United Nations projects that 68% of world population will live in urban areas by 2050. It is also anticipated that global water use will increase by 20–30% during the same period . This will put considerable pressure on the performance and capacity of urban water distribution systems, both in terms of the municipal infrastructure and in terms of managing water distribution and use within buildings.
Many European consumers do not consider water as a scarce resource. This is in particular the case in northern parts of Europe with relatively dense population and relatively high access to water resources. This traditional frame of mind has influenced consumer behaviour, construction technology choices and building management practices in a way that has not been favourable to water efficiency.
It should be noted, however, that while there is on average abundant access to freshwater resources in Europe (long-term average of 3 500 m³ per inhabitant and year), these are both highly variant and unevenly distributed in time and geographically. According to the European Environmental Agency, this resulted during 2015 in 33% of the European population to be exposed to water stress conditions. 
A European Commission’s estimate  from 2014 states that “in about half of the Member States, more than 20% of clean drinking water is lost in the distribution network before it reaches consumers’ taps, while for some Member States the proportion is as high as 60%”. A EurEau study from 2017 puts the mean value of distribution losses in EurEau member countries to 23% of distributed water and 2 171 m³/kilometre of network/year . Unnecessary consumption due to hidden or catastrophic leakages in water systems within buildings is a much less studied topic, but it is an established fact that water damage due to leakage is one of the largest sources of insurance claims from building owners.
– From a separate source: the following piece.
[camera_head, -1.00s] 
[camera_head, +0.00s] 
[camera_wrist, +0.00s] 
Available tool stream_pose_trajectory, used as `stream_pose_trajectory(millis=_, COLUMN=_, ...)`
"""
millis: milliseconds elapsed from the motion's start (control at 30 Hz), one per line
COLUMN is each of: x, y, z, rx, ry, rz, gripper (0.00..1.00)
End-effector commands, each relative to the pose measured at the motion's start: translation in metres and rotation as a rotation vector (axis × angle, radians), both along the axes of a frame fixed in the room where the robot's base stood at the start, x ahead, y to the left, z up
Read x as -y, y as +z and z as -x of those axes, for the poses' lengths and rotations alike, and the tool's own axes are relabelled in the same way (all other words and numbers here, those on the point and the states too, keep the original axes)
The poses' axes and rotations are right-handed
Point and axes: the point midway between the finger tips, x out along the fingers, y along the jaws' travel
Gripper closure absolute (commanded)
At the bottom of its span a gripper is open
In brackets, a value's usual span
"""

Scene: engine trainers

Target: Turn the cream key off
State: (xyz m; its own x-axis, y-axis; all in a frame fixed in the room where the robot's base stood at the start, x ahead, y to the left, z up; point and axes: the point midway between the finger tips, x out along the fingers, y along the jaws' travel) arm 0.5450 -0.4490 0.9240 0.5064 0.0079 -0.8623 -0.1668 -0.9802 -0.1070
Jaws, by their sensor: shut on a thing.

Consequently, most insurance companies will provide a discount to insurance payments if a leak detection system is installed.
Higher standards of living have changed water demand patterns in Europe. This is reflected mainly in increased domestic water use, especially for personal hygiene. Most of the water use in households is for toilet flushing, bathing and showering, and washing machine and dishwashing (Figure 1). The proportion of drinking water for actual cooking and drinking purposes is minimal, compared with the other uses of potable water. , 
Figure 1. Household water use by activity in selected European countries .
The consumer problem
Current investment in developing, maintaining and upgrading water distribution systems within buildings and in communities is unfortunately not on the level required to sustain efficient and reliable water distribution and resource management. This is the case both in developed economies - such as most of Europe and North America – and particularly in emerging and developing economies in Asia, Africa and Latin America.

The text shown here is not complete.